I was fine-tuning Inception v3 using Colab with a NVIDIA P100 GPU, batch_size = 32 on circa 100K images size 299x299. Each epoch was taking around 8min.
I then acquired some time on GCP. Set up a nice machine with 8xTesla V100. Connected my colab to it using Colab SDK… Then I’ve changed the model to run in parallel as per tutorials. Increased the batch size to 32*8… However training is now much slower even though I can see the program using the 8 gpus trough nvidia-smi
I am using SSD disk. I wonder if I’ll have to change all layers of Inception_v3 and distribute them across GPUs. Or…is there an easier change I can perform in my code below?
Let me know! This is the first time I am trying parallel process with multi gpus.

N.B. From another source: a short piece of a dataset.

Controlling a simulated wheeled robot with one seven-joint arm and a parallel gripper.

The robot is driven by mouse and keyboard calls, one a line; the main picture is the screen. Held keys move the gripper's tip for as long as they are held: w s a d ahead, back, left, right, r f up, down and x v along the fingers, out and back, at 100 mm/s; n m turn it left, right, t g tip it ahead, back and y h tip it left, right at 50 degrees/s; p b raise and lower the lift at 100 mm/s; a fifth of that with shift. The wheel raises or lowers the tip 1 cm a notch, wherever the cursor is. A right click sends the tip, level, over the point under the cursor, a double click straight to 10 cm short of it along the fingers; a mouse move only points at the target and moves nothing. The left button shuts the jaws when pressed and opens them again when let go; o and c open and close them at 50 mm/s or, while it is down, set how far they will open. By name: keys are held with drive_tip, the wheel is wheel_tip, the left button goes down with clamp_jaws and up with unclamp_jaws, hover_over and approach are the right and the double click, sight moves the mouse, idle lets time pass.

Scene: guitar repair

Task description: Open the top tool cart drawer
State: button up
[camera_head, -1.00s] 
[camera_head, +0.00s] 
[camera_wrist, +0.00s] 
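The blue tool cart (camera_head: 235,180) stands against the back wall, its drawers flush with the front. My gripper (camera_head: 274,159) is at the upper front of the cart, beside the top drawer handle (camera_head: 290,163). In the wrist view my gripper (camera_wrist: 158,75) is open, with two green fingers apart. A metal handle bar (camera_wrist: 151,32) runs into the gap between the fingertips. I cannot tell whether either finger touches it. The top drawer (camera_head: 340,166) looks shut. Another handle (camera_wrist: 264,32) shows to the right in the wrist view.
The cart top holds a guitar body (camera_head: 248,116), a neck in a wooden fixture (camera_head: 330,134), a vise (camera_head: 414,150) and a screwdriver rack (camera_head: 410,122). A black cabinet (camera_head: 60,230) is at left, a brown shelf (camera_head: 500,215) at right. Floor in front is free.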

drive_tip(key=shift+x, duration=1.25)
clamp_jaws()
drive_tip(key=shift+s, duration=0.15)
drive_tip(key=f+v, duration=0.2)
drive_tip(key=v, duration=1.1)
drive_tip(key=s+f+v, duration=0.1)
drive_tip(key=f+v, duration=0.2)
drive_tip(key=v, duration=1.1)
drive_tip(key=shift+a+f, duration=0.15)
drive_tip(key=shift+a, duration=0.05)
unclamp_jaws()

This is how I build things:
#batch_size
batch_size = 32*8
# Num of workers
num_w = multiprocessing.cpu_count()
data_loaders = {'train': DataLoader(data['train'], batch_size=batch_size, shuffle=True, pin_memory=True, num_workers=num_w),
'val': DataLoader(data['val'], batch_size=batch_size, shuffle=True, pin_memory=True, num_workers=num_w),
'test' : DataLoader(data['test'], batch_size=batch_size, shuffle=True, pin_memory=True, num_workers=num_w)}
(…)
#(.....)
# Download inception
elif model_name == "inception":
""" Inception v3
Be careful, expects (299,299) sized images and has auxiliary output
"""
model_ft = models.inception_v3(pretrained=use_pretrained)

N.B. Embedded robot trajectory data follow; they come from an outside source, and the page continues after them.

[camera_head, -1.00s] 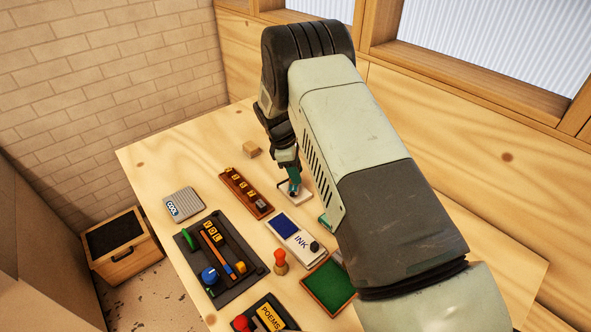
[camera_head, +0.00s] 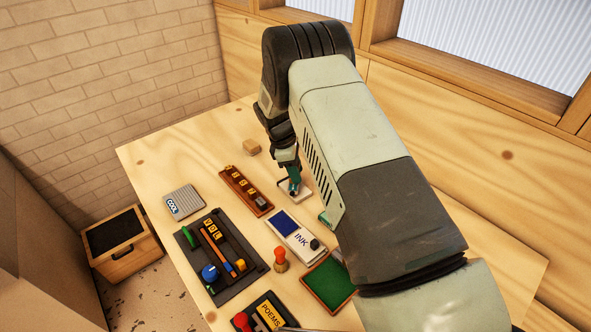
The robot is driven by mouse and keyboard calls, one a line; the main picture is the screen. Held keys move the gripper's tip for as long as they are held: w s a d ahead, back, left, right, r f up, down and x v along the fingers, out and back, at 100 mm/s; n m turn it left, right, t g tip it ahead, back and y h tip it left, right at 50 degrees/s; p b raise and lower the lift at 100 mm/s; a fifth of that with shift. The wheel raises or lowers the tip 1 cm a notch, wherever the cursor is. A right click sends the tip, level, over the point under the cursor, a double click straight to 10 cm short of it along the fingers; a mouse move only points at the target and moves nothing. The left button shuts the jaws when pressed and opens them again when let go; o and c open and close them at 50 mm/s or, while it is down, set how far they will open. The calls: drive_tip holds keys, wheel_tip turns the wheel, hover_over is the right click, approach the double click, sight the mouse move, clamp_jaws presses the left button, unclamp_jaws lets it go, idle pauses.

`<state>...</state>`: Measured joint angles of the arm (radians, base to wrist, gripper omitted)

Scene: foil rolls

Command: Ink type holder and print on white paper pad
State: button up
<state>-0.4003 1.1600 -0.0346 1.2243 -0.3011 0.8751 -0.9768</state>
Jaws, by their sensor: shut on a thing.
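My gripper (camera_head: 293,183) is low over the white paper pad (camera_head: 304,195), behind the ink pad. It is shut on a small teal type holder (camera_head: 295,188). The holder is upright at the white pad. I cannot tell whether its lower face touches the paper. The ink pad (camera_head: 286,227) has a dark blue surface in a white case marked INK, and lies in front of the white pad. My arm covers the area right of the white pad.
A brown type rack (camera_head: 246,192) and a wooden block (camera_head: 252,147) lie left of my gripper. A dark tray (camera_head: 221,257), a grey COOL pad (camera_head: 183,202), an orange peg (camera_head: 280,260), a green pad (camera_head: 329,284) and a POEMS block (camera_head: 269,316) stand nearby. The table's back left is clear.

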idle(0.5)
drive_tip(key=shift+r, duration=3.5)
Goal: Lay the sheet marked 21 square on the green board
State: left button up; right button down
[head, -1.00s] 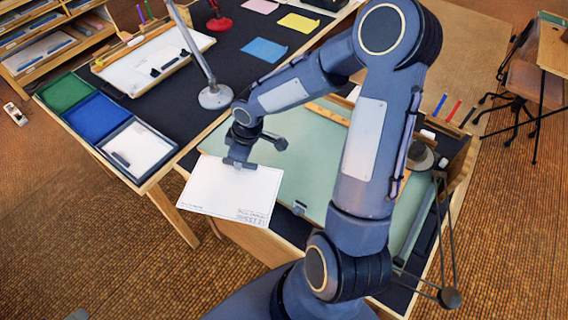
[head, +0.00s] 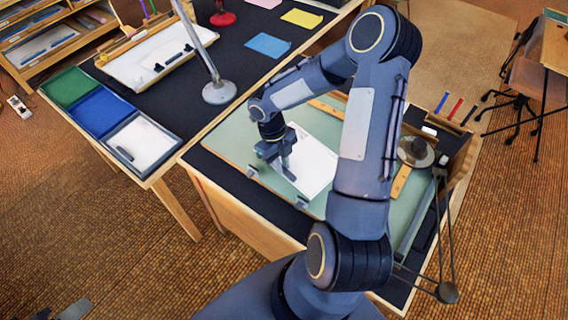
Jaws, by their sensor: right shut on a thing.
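A white sheet (head: 316,166) is over the pale green board (head: 228,136), near its middle, its edges running roughly along the board's edges. Its number cannot be read here. My right gripper (head: 287,172) is shut on the sheet's near left part and covers some of it. I cannot tell whether the sheet touches the board. My right arm hides part of the board's right side. Grey tips at the bottom left edge look like my left gripper (head: 62,311); they are mostly cut off.
Small clips (head: 252,171) sit on the board's near edge. A wooden straightedge (head: 327,108) lies along its far side. A round grey weight (head: 415,152) stands at the right. A lamp base (head: 219,92) stands on the dark table to the left.

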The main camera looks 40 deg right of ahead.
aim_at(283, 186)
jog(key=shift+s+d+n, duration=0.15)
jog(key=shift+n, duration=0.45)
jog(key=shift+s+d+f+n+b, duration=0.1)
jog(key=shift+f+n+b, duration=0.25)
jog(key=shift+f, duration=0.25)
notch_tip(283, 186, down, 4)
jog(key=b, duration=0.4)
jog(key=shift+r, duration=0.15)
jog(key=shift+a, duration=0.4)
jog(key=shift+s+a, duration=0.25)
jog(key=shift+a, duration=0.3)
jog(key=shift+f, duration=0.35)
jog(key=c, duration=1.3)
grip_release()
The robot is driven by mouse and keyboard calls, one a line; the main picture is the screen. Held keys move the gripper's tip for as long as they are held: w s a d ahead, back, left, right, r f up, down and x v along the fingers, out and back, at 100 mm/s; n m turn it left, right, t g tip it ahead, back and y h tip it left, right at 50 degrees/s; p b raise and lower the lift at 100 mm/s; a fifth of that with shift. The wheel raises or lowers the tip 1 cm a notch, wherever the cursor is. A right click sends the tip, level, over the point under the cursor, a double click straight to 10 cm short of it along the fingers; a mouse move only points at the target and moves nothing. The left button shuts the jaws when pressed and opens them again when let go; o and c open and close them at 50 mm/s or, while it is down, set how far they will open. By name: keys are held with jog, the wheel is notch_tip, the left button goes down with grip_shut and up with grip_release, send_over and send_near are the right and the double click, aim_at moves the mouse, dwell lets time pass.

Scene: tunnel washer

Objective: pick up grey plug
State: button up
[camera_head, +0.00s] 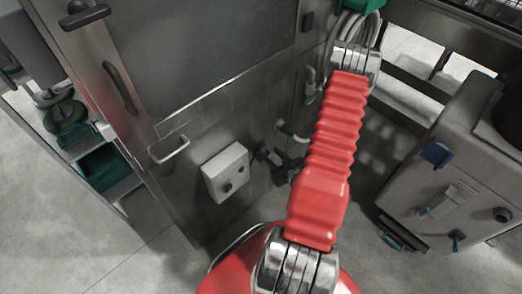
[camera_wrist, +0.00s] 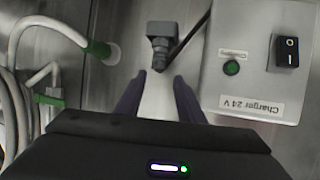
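The grey plug (camera_wrist: 161,42) shows in the wrist view, top centre, against a metal panel, with a black cable running from it toward the upper right. My gripper (camera_wrist: 159,79) is open, its two dark fingers apart. The fingertips appear just short of the plug, roughly one to either side of its line; the picture does not show contact.
A pale charger box (camera_wrist: 258,60) with a green button and black rocker switch is close on the right in the wrist view; it also shows in the head view (camera_head: 226,172). White hoses with green fittings (camera_wrist: 97,48) are on the left. A grey cabinet (camera_head: 440,165) stands right.

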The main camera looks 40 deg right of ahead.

set_parameter_requires_grad(model_ft, feature_extract)
# Handle the auxilary net
num_ftrs = model_ft.AuxLogits.fc.in_features
model_ft.AuxLogits.fc = nn.Linear(num_ftrs, num_classes)
# Handle the primary net
num_ftrs = model_ft.fc.in_features
model_ft.fc = nn.Linear(num_ftrs,num_classes)
input_size = 299
else:
print("Invalid model name, exiting...")
exit()
return model_ft, input_size
# Initialize the model for this run
model_ft, input_size = initialize_model(model_name, num_classes, feature_extract, use_pretrained=True)
Put in the GPUs
device = torch.device("cuda:0" if torch.cuda.is_available() else "cpu")
if torch.cuda.device_count() > 1:
print("Let's use", torch.cuda.device_count(), "GPUs!")
model_ft = nn.DataParallel(model_ft)
model_ft = model_ft.to(device)